__Exercise details__.
Each line that contains the string "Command" counts once; report how many such lines appear in the data, as a number only.

__Entries shown__.
+++++

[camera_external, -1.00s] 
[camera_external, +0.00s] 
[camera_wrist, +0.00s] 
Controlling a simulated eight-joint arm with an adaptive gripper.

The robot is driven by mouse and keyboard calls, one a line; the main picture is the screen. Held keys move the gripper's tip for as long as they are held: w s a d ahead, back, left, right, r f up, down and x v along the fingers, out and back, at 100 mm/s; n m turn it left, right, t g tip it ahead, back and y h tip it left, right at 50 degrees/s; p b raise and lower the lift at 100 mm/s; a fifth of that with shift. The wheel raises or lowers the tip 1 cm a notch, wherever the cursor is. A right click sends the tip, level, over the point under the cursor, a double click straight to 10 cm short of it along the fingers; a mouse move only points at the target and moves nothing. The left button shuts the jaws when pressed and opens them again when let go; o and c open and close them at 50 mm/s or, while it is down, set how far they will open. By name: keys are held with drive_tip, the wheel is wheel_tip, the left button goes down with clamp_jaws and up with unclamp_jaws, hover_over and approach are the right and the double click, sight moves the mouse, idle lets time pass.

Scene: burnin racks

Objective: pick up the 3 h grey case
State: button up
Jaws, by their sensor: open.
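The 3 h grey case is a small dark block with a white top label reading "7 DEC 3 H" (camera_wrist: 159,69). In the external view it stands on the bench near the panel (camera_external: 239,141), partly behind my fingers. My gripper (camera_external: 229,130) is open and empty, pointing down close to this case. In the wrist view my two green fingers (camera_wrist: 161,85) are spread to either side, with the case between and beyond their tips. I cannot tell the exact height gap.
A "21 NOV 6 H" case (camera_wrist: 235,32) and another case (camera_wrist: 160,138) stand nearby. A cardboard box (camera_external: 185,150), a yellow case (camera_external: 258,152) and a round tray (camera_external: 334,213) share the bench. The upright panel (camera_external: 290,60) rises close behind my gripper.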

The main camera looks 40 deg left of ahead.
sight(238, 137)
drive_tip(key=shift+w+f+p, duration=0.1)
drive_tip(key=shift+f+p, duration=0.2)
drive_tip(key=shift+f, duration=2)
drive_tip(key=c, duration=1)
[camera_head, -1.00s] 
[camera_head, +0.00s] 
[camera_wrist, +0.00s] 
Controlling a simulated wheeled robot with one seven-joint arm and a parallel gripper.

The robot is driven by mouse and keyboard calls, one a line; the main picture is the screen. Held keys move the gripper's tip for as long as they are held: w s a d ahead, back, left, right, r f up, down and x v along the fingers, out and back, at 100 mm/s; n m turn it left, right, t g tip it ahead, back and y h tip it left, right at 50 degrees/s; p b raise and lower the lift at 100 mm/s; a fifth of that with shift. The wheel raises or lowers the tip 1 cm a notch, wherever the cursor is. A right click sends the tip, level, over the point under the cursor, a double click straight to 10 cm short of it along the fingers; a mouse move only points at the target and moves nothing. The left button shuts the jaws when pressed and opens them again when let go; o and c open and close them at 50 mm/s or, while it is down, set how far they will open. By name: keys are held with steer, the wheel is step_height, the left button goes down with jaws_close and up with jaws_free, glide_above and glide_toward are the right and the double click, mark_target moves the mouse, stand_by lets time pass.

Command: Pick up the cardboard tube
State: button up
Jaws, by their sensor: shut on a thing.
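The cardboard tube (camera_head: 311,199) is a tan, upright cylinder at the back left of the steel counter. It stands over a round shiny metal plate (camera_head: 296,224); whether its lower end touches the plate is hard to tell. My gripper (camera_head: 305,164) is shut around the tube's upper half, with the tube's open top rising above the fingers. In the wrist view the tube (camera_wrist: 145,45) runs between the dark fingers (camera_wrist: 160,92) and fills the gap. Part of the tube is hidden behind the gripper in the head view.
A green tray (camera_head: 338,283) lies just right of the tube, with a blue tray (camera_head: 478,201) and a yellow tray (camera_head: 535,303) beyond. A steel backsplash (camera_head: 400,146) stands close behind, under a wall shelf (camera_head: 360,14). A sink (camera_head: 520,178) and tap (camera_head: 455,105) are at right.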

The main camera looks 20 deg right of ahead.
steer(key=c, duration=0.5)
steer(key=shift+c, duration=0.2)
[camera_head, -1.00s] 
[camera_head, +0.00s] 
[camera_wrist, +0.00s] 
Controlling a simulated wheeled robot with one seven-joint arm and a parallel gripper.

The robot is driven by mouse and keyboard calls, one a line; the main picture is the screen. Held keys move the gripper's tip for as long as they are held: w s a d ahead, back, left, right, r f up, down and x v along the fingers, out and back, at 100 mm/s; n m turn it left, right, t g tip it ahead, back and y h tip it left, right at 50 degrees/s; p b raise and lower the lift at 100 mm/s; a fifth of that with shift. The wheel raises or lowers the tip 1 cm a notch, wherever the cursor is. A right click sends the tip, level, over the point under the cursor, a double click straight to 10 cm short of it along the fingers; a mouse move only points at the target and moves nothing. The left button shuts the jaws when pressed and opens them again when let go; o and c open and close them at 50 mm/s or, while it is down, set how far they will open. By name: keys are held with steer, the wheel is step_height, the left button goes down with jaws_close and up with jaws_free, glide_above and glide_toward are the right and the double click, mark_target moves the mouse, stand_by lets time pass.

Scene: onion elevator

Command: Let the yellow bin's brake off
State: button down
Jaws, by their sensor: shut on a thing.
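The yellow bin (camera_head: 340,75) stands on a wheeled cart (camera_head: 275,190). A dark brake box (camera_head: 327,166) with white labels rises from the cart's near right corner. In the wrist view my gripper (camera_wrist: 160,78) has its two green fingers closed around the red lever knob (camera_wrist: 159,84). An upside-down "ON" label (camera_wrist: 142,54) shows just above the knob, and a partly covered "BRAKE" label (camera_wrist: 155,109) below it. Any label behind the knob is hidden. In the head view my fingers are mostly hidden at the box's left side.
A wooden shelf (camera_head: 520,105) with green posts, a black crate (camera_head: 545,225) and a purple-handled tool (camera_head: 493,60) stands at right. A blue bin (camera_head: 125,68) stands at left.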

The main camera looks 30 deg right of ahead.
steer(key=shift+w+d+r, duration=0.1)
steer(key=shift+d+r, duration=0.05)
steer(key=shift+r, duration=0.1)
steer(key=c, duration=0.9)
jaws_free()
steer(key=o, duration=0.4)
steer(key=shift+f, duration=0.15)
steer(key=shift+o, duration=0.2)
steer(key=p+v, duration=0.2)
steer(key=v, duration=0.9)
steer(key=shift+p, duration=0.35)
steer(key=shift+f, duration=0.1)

+++++

__Answer below__.
2